* Instructions for the task
Set all the material down again unchanged, without the pictures.

*****

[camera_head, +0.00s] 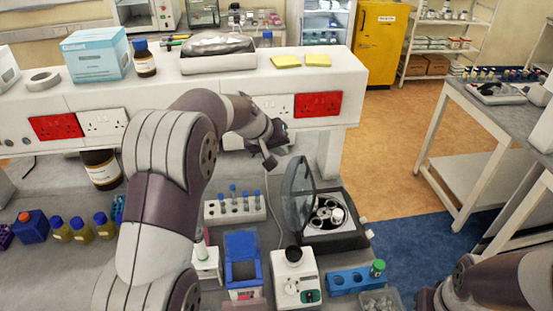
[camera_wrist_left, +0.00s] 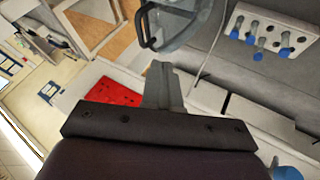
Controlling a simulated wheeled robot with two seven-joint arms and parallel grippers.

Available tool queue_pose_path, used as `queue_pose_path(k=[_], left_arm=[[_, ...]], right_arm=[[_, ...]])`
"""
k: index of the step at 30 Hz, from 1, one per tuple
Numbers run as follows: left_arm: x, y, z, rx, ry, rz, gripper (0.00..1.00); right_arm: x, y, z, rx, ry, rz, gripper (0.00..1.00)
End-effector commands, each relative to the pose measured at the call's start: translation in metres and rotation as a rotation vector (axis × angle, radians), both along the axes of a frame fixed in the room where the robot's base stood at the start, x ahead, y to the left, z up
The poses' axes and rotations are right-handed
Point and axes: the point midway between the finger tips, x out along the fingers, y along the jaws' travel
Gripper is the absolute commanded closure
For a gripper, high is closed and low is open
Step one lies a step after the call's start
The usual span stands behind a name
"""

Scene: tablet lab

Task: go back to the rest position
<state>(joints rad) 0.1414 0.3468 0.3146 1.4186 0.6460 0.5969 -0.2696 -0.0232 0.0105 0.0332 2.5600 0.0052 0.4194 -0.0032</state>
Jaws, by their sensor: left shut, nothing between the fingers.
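My left arm comes in from the left and reaches up and over the bench. Its gripper (camera_head: 270,163) is in the air in front of the raised shelf's socket panel, behind and left of the open centrifuge. Its fingers are shut and empty, and in the left wrist view the closed fingers (camera_wrist_left: 163,85) stick out past the dark palm with nothing between them. My right arm shows only in part at the bottom right corner of the head view, and its gripper is not in the picture.
A centrifuge (camera_head: 330,238) stands with its lid up. A white tube rack (camera_head: 235,217), a blue box (camera_head: 243,265), a white mixer (camera_head: 294,283) and a blue rack (camera_head: 347,282) are close by. The shelf (camera_head: 215,87) runs behind. Bottles stand at the left.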

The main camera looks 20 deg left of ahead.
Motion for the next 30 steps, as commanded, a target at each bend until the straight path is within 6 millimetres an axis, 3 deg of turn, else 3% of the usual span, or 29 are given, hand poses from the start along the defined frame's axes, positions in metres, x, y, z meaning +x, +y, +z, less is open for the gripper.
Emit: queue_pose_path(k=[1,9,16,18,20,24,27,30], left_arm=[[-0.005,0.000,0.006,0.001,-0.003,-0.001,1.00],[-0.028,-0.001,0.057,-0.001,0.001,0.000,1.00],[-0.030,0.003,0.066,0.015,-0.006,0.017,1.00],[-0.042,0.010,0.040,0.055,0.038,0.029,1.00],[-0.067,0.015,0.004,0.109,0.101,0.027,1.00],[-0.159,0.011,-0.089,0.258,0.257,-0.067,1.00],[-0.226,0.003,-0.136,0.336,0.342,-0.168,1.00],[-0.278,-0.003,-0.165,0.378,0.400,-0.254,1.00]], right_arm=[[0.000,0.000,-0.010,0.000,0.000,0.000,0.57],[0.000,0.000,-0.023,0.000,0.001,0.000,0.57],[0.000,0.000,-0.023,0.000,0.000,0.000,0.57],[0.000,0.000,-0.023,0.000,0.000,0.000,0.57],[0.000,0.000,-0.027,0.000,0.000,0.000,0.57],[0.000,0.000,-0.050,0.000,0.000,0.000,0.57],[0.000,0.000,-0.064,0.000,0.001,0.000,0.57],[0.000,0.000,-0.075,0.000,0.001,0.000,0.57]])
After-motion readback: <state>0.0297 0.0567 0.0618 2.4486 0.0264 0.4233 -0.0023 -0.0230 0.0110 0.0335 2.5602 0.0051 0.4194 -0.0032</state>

*****

* Worked answer
[camera_head, +0.00s] 
[camera_wrist_left, +0.00s] 
Controlling a simulated wheeled robot with two seven-joint arms and parallel grippers.

Available tool queue_pose_path, used as `queue_pose_path(k=[_], left_arm=[[_, ...]], right_arm=[[_, ...]])`
"""
k: index of the step at 30 Hz, from 1, one per tuple
Numbers run as follows: left_arm: x, y, z, rx, ry, rz, gripper (0.00..1.00); right_arm: x, y, z, rx, ry, rz, gripper (0.00..1.00)
End-effector commands, each relative to the pose measured at the call's start: translation in metres and rotation as a rotation vector (axis × angle, radians), both along the axes of a frame fixed in the room where the robot's base stood at the start, x ahead, y to the left, z up
The poses' axes and rotations are right-handed
Point and axes: the point midway between the finger tips, x out along the fingers, y along the jaws' travel
Gripper is the absolute commanded closure
For a gripper, high is closed and low is open
Step one lies a step after the call's start
The usual span stands behind a name
"""

Scene: tablet lab

Task: go back to the rest position
<state>(joints rad) 0.1414 0.3468 0.3146 1.4186 0.6460 0.5969 -0.2696 -0.0232 0.0105 0.0332 2.5600 0.0052 0.4194 -0.0032</state>
Jaws, by their sensor: left shut, nothing between the fingers.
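My left arm comes in from the left and reaches up and over the bench. Its gripper (camera_head: 270,163) is in the air in front of the raised shelf's socket panel, behind and left of the open centrifuge. Its fingers are shut and empty, and in the left wrist view the closed fingers (camera_wrist_left: 163,85) stick out past the dark palm with nothing between them. My right arm shows only in part at the bottom right corner of the head view, and its gripper is not in the picture.
A centrifuge (camera_head: 330,238) stands with its lid up. A white tube rack (camera_head: 235,217), a blue box (camera_head: 243,265), a white mixer (camera_head: 294,283) and a blue rack (camera_head: 347,282) are close by. The shelf (camera_head: 215,87) runs behind. Bottles stand at the left.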

The main camera looks 20 deg left of ahead.
Motion for the next 30 steps, as commanded, a target at each bend until the straight path is within 6 millimetres an axis, 3 deg of turn, else 3% of the usual span, or 29 are given, hand poses from the start along the defined frame's axes, positions in metres, x, y, z meaning +x, +y, +z, less is open for the gripper.
Emit: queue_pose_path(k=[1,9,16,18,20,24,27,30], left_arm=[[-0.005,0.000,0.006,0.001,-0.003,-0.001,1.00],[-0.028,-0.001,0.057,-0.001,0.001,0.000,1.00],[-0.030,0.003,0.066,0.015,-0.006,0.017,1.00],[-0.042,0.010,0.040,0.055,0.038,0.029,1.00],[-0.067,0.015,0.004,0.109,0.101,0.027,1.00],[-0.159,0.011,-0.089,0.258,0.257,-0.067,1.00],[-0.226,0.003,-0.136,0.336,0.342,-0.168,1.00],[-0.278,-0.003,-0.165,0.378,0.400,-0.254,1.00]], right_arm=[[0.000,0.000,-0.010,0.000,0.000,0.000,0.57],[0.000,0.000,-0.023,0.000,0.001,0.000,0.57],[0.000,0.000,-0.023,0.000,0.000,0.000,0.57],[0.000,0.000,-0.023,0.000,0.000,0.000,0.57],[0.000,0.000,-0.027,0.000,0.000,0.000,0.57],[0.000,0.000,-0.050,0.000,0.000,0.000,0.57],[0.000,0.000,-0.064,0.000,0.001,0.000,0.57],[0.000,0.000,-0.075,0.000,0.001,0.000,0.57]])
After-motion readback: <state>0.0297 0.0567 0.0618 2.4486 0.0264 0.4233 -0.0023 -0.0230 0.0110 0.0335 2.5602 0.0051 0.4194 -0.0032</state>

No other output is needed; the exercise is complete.